TASK DESCRIPTION:
Return all of the data exactly, with nothing left out but the pictures.

########

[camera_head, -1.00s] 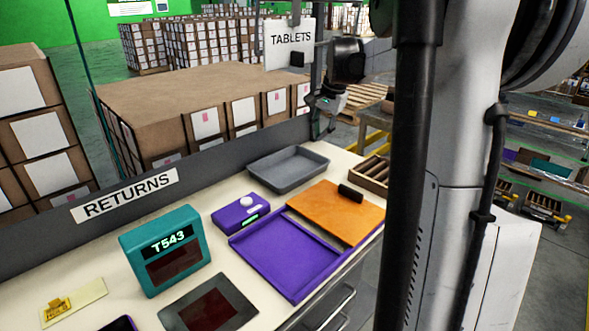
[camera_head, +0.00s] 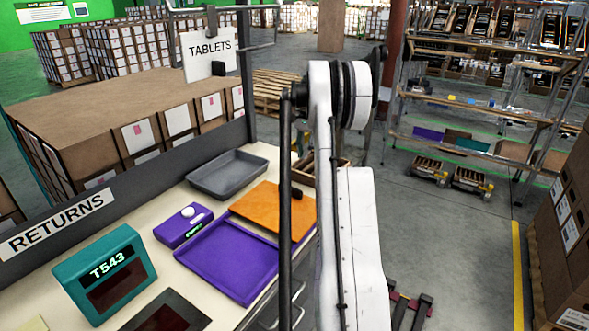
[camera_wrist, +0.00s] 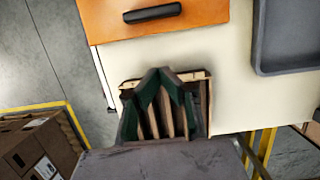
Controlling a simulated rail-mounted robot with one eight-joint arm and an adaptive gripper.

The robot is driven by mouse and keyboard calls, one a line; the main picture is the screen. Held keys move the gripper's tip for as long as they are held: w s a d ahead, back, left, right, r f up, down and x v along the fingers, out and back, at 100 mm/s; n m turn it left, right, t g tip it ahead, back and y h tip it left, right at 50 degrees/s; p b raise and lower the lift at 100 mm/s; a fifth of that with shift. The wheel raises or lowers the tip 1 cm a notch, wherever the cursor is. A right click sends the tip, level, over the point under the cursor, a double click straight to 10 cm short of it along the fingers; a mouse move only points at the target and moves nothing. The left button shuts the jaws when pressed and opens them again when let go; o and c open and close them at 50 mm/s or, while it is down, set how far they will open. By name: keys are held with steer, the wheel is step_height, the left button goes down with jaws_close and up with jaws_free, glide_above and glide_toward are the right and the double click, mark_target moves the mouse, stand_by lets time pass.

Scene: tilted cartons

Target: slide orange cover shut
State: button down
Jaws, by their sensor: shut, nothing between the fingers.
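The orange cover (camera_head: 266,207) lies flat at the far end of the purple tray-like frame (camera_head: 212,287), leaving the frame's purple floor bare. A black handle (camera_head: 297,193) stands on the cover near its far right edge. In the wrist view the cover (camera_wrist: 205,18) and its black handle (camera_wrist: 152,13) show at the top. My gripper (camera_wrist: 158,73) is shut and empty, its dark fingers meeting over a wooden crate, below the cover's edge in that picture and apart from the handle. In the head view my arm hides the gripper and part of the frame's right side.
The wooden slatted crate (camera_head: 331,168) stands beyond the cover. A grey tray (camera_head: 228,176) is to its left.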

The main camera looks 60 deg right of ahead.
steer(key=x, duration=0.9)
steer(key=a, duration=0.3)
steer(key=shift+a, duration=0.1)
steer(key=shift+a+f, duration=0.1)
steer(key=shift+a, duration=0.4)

########

COMPLETED TASK:
[camera_head, -1.00s] 
[camera_head, +0.00s] 
[camera_wrist, +0.00s] 
Controlling a simulated rail-mounted robot with one eight-joint arm and an adaptive gripper.

The robot is driven by mouse and keyboard calls, one a line; the main picture is the screen. Held keys move the gripper's tip for as long as they are held: w s a d ahead, back, left, right, r f up, down and x v along the fingers, out and back, at 100 mm/s; n m turn it left, right, t g tip it ahead, back and y h tip it left, right at 50 degrees/s; p b raise and lower the lift at 100 mm/s; a fifth of that with shift. The wheel raises or lowers the tip 1 cm a notch, wherever the cursor is. A right click sends the tip, level, over the point under the cursor, a double click straight to 10 cm short of it along the fingers; a mouse move only points at the target and moves nothing. The left button shuts the jaws when pressed and opens them again when let go; o and c open and close them at 50 mm/s or, while it is down, set how far they will open. By name: keys are held with steer, the wheel is step_height, the left button goes down with jaws_close and up with jaws_free, glide_above and glide_toward are the right and the double click, mark_target moves the mouse, stand_by lets time pass.

Scene: tilted cartons

Target: slide orange cover shut
State: button down
Jaws, by their sensor: shut, nothing between the fingers.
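The orange cover (camera_head: 266,207) lies flat at the far end of the purple tray-like frame (camera_head: 212,287), leaving the frame's purple floor bare. A black handle (camera_head: 297,193) stands on the cover near its far right edge. In the wrist view the cover (camera_wrist: 205,18) and its black handle (camera_wrist: 152,13) show at the top. My gripper (camera_wrist: 158,73) is shut and empty, its dark fingers meeting over a wooden crate, below the cover's edge in that picture and apart from the handle. In the head view my arm hides the gripper and part of the frame's right side.
The wooden slatted crate (camera_head: 331,168) stands beyond the cover. A grey tray (camera_head: 228,176) is to its left.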

The main camera looks 60 deg right of ahead.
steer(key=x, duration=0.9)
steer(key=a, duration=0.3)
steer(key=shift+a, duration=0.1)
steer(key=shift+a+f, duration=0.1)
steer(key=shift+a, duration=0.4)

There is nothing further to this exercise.